## GIVEN INFORMATION

__________

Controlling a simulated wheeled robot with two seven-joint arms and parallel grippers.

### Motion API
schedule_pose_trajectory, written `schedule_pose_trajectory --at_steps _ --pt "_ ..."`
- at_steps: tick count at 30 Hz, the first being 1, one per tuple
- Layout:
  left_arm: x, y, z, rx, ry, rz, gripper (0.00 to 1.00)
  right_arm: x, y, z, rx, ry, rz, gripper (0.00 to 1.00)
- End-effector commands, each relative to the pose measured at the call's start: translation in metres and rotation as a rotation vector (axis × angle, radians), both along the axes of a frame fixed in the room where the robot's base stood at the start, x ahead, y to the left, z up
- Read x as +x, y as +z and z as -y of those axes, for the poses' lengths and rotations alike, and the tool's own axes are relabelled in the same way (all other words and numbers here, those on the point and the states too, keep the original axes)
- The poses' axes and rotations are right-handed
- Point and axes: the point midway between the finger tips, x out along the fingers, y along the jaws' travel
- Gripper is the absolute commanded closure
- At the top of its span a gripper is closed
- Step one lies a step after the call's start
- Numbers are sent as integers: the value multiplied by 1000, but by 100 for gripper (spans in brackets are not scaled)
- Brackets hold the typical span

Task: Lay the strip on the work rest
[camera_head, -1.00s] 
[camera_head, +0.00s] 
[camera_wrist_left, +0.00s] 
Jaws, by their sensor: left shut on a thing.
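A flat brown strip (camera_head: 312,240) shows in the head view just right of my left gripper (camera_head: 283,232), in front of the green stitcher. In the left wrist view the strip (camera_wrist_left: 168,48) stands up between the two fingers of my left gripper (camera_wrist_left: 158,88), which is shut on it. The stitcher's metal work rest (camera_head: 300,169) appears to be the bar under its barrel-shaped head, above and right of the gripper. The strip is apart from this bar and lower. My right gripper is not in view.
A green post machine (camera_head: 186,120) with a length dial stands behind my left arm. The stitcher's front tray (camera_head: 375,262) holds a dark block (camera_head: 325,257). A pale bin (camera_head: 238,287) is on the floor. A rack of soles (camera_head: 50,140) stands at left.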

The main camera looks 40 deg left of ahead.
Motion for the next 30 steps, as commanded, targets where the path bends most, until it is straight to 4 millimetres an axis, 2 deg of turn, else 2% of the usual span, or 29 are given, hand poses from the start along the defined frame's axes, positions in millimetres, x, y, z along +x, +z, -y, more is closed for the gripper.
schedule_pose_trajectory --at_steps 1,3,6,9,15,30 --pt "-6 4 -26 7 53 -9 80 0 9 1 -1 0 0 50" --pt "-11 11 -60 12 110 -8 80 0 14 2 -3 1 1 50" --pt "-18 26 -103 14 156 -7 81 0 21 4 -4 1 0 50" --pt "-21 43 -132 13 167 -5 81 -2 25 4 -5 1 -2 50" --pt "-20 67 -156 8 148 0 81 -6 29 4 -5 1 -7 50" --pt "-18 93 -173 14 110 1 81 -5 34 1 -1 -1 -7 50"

__________

## TASK INSTRUCTIONS
Exactly as written, please reproduce the lines from the first line of the data to the line containing "right_arm: x, y, z, rx, ry, rz, gripper", inclusive, and nothing else.

## SOLUTION TO THE EXERCISE
Controlling a simulated wheeled robot with two seven-joint arms and parallel grippers.

### Motion API
schedule_pose_trajectory, written `schedule_pose_trajectory --at_steps _ --pt "_ ..."`
- at_steps: tick count at 30 Hz, the first being 1, one per tuple
- Layout:
  left_arm: x, y, z, rx, ry, rz, gripper (0.00 to 1.00)
  right_arm: x, y, z, rx, ry, rz, gripper (0.00 to 1.00)

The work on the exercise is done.